Some of the strongest words were reserved for a recruit who wept when criticized by an instructor.

“This is not the job for you,” an instructor tells the recruit, who continues to cry. “If you cannot deal with it now in a scenario setting, how are you going to deal with it in real life?”

Baca said he negotiated final editing authority over the programs. He also extracted written guarantees that the programs “shall not derogatorily depict the county or the LASD.”

“Everything that is eventually aired we approve,” the sheriff said. “It’s under my control.

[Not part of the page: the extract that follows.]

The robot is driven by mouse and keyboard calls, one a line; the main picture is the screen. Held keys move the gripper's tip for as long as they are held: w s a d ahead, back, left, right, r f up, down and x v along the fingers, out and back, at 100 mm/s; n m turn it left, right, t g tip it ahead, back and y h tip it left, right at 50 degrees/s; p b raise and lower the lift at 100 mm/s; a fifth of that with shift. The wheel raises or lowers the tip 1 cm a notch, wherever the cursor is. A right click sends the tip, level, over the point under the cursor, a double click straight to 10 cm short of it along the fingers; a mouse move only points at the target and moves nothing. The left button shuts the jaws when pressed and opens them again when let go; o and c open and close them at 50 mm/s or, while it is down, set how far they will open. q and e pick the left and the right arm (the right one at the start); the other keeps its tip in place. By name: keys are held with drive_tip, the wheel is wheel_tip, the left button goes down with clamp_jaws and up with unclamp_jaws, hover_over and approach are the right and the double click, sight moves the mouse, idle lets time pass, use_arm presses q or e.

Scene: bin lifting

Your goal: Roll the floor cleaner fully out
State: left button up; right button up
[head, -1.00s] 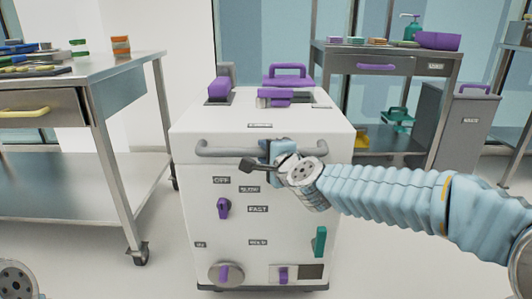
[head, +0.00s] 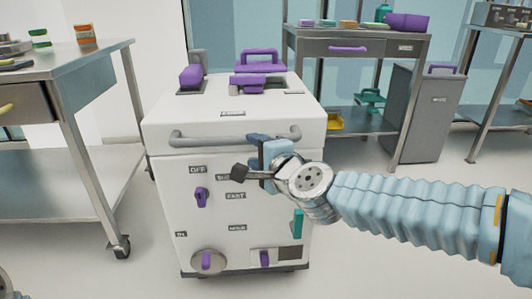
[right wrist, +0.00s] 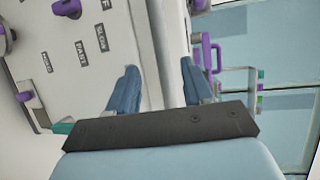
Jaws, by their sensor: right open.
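The floor cleaner is a white boxy machine (head: 225,120) standing on the floor in the middle of the head view. A grey bar handle (head: 205,141) runs across its upper front. My right gripper (head: 262,147) is at the right half of this handle, with its blue fingers open. The fingers hide part of the bar. In the right wrist view the two blue fingertips (right wrist: 160,88) are spread apart, with the cleaner's front to their left. I cannot tell whether they touch the bar. My left gripper's fingers are not visible.
A steel table (head: 70,65) with a drawer stands close at the left. Behind the cleaner, to the right, are a steel cart (head: 385,72) and a grey bin (head: 428,115) with a purple handle. Bare floor shows at the lower right.

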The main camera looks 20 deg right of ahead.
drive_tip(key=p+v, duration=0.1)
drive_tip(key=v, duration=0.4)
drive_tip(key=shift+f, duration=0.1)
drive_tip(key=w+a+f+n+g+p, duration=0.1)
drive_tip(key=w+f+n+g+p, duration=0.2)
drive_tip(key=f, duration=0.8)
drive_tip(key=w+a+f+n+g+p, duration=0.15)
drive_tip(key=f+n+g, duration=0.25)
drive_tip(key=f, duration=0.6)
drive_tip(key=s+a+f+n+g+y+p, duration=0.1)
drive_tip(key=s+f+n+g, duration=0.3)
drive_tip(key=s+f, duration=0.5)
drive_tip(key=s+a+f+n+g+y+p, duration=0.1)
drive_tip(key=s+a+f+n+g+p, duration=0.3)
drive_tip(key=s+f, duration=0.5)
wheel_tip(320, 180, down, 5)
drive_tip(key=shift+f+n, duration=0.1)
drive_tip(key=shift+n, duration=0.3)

And I’m not giving it up.... I’m not going to accept Hollywood nonsense.”

Sternberg said he was asked to edit out some jokes that department officials found inappropriate.

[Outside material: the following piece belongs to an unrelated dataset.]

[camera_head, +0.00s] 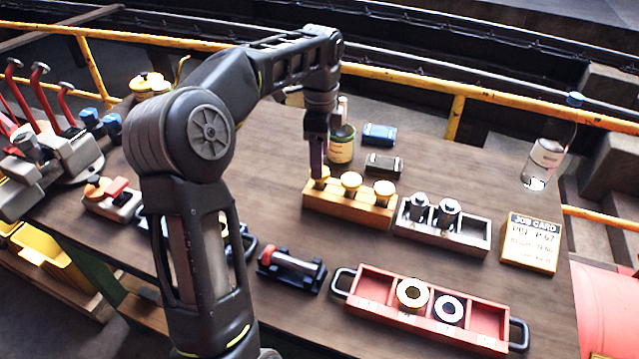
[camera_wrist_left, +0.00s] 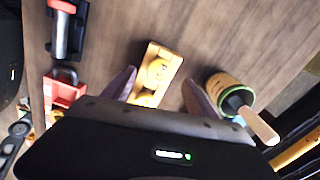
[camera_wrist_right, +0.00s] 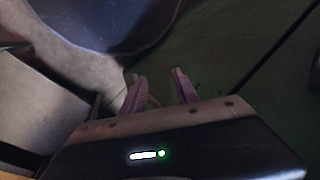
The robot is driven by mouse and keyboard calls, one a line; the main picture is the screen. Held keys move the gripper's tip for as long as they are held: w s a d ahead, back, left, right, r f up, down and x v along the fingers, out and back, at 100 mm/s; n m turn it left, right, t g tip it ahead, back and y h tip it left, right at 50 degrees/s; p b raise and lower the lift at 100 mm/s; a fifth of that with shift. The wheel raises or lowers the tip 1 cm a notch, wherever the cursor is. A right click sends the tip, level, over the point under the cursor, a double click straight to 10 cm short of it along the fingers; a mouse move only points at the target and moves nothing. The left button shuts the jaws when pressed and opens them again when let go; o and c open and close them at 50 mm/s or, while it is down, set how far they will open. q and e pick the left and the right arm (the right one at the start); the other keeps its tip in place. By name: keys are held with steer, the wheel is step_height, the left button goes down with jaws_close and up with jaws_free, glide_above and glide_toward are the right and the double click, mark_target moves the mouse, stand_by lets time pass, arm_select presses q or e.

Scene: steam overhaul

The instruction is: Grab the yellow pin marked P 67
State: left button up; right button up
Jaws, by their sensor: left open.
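Three yellow-topped pins stand in a row in a yellow-brown wooden block (camera_head: 345,210) on the table: a left pin (camera_head: 319,178), a middle pin (camera_head: 351,182) and a right pin (camera_head: 384,191). No mark on any pin is readable, so I cannot tell which is P 67. My left gripper (camera_head: 318,160) points down over the left end of the block, at the left pin, partly hiding it. In the left wrist view the open left fingers (camera_wrist_left: 160,84) lie either side of the block (camera_wrist_left: 152,52), nothing held. My right gripper (camera_wrist_right: 160,78) is open and empty, away from the table.
A job card (camera_head: 531,243) showing "P 67" lies at the right. A grey tray (camera_head: 470,240) with metal parts adjoins the block. A red tray (camera_head: 375,285) with rings is in front. A bottle (camera_head: 545,160) stands back right.

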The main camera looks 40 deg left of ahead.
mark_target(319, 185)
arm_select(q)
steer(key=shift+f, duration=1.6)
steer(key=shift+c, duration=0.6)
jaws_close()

“The Assignment” was the idea of producer and actor Shane Conrad, a reserve Los Angeles County sheriff’s deputy.

The 35-year-old Conrad said he hopes A&E; agrees to buy a full season of the program, which would present deputies as recurring characters working some of the department’s highest-crime neighborhoods.

The show will be different from “Cops,” because it will use the same roster of deputies, episode after episode.

In addition to showing the deputies working the streets, Conrad said, he wants to film them in their personal lives, surfing in Malibu or riding motorcycles in the Santa Clarita Valley.

He said the department will benefit from the exposure.

“If law enforcement does something great, you won’t hear about it. When an officer makes a mistake. it’s worldwide news,” Conrad said. “I don’t think that’s fair. This is one of the toughest jobs there is.”

He cited LAPD officers’ use of force against immigrant rights marchers and journalists at a MacArthur Park rally this month as “a perfect example. For every piece of footage you see of MacArthur Park, there are 20 things the officer did that day that benefited the community.”